REVIEW: On The Mend with Shunji Ohashi

by - Saturday, October 27, 2018


On October 25, 2018, Shunji Ohashi delivered his lecture "On The Mend: Traditional and Contemporary Japanese Boro." Shunji had just finished teaching the last day of his 4 day workshop and he claimed to be down to "1% of my power - very tired." Yet he still seemed to have much more power and energy than most of us have at 100%. In fact,  "high energy" was probably the only way to describe the sold-out evening.

Shunji led the audience through traditional Japanese Boro textiles and explained the history and conditions that led to their development. He then showed how the technique of remaking, patching, quilting, and stitching is being used in contemporary fashion and design. Throughout his lecture Shunji's humour, energy, and passion for textiles were inescapable.
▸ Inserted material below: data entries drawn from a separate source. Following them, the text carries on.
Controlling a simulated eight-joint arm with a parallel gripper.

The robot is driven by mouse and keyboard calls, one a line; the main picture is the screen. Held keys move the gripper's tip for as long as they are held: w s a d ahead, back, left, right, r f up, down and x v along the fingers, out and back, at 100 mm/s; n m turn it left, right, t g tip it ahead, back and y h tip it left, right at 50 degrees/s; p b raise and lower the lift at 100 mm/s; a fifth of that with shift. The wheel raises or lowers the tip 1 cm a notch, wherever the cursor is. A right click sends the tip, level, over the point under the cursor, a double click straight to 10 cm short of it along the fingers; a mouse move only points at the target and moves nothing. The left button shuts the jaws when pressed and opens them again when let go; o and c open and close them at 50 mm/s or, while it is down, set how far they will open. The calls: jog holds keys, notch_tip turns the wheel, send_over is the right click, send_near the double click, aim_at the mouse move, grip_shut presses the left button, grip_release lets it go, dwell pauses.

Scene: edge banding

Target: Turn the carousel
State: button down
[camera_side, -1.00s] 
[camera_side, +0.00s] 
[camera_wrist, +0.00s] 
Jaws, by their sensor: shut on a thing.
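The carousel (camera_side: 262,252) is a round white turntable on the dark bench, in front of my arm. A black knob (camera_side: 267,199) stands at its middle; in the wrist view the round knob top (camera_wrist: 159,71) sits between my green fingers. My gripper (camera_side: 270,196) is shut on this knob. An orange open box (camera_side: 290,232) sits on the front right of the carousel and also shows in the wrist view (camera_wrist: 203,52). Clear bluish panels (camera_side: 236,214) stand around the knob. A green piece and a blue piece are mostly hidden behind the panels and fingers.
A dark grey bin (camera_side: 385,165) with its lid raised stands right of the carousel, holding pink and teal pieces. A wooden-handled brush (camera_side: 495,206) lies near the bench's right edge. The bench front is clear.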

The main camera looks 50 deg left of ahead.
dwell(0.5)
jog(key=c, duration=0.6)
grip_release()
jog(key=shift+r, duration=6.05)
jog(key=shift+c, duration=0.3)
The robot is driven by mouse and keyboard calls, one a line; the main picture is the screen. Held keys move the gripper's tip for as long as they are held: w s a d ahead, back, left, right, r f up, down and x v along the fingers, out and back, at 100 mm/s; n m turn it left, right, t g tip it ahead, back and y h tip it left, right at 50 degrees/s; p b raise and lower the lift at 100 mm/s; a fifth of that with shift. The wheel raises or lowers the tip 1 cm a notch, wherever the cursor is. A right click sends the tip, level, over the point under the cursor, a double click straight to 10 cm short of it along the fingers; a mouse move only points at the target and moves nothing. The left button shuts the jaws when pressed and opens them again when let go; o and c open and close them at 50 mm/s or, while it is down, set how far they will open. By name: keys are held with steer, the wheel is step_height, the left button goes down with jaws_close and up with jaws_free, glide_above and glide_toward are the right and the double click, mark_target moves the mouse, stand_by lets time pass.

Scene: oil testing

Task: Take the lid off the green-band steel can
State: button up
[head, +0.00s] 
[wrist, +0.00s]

Shunji Ohashi was introduced by Amber Joy Muenz:


At Tim Mclaughlin’s lecture last week, he talked about the Maiwa Family and just how special it is. I’m newer to this family, but not to the concept of finding that deep connection.  Living in Tokyo in my 20s, I too experienced what would become my “Tokyo family”  -  with people of like minds and ideas, people I felt privileged to be amongst. This week I am over the moon to be bringing my Tokyo family together with my Maiwa family.  It’s almost like bringing the boyfriend home to meet the parents. But a lot less pressure!

I first met Shunji Ohashi when I was living in Japan. I met him through my good friend Sophie, now his wife  -  she first saw him tap-dancing on stage in Japanese Geta - wooden platform flip flop sandals at a little club we frequented in Tokyo.

The minute you meet Shunji, there's a warmth and brightness about him that makes you want to know more about where this excitement for life comes from. When Shunji would travel to Tokyo by train from Okayama, we shared conversations about creativity, expression and making. We would exchange the names of vintage clothing stores and antique markets in Tokyo and Okayama, the Denim Capital of Japan.

As a young man Shunji registered to study fashion at London College of Fashion. But just before he left he saw a tap dancer on the street in Shibuya. Shunji was floored. He approached the man and asked if he could learn. The performer told Shunji “Buy tap shoes!” So that day Shunji went out and did just that. And the next day he returned for his first lesson. He was inspired by the dance but also by the shoes. He considered how they were made and … he changed his major from fashion to shoe design.

Living in London, Shunji would pay his £400 rent with his tap dancing.

When he arrived back in Japan, Shunji started work at the revolutionary design house: Kapital. Just this week we learned that his persistence got him that job, after spending the night in a sleeping bag on the doorstep the head office - he burned in their minds the image of a young man determined to join their team.

He stayed 7 years at Kaptial - Where he learned the intricate craftsmanship Kapital is famous for. For 3 years Shunji spearheaded Kaptial’s Kountry line, which has a strong focus on intricate/labour-intensive design and hand craft.

Kapital never works with photoshop or any other digital design tools: so Shunji would hand-stitch every sample he designed. Because the factory was just round the corner from the design studio, he would walk the samples over himself when he went for meetings, often bringing sweets to the craftspeople whom he has enormous respect for.
But his deep connection to cloth and style he inherited from his family.

Shunji's grandfather owned a factory that made kimono fabric. His paternal grandmother is passionate about kimonos and has an enormous collection, some of which we worked with this week in his Boro workshop. His maternal grandfather was so passionate about fashion that he would travel to Tokyo — an eight-hour round trip in those days — just to buy a hat. That Grandfather used to buy clothes for Shunji. It was his grandfather’s style of extreme over-layering (so much so that his shoulders would ache) that influenced Shunji’s love of over-layering.

Shunji’s style motto became: kyabetsu no you ni nanmai kiru  - ‘dress like a cabbage’.

After being sought out by the denim innovator G-star, Shunji moved from Tokyo to Amsterdam where he currently resides. At G-star, Shunji is responsible for creating the concepts that drive whole collections, as well as making labour-intensive one-off pieces for celebrities such as Pharrell Williams and Jaden Smith. He frequently visits factories to oversee production and is deeply involved with G-star’s sustainability efforts. Shunji’s personal drive is to make products of the highest quality that are as timeless as possible, so that people will continue wearing them for a very long time.

Shunji has a strong connection to Japanese tradition, Japanese Buddhist philosophy, craft and textiles. He understands the patience it takes to learn a craft. Shunji embodies a reverence for knowledge and a hunger to learn from others. He is a teacher and a student: a man of depth, generosity, creative thought and great curiosity.

I am thrilled to introduce you to my good friend Shunji Ohashi.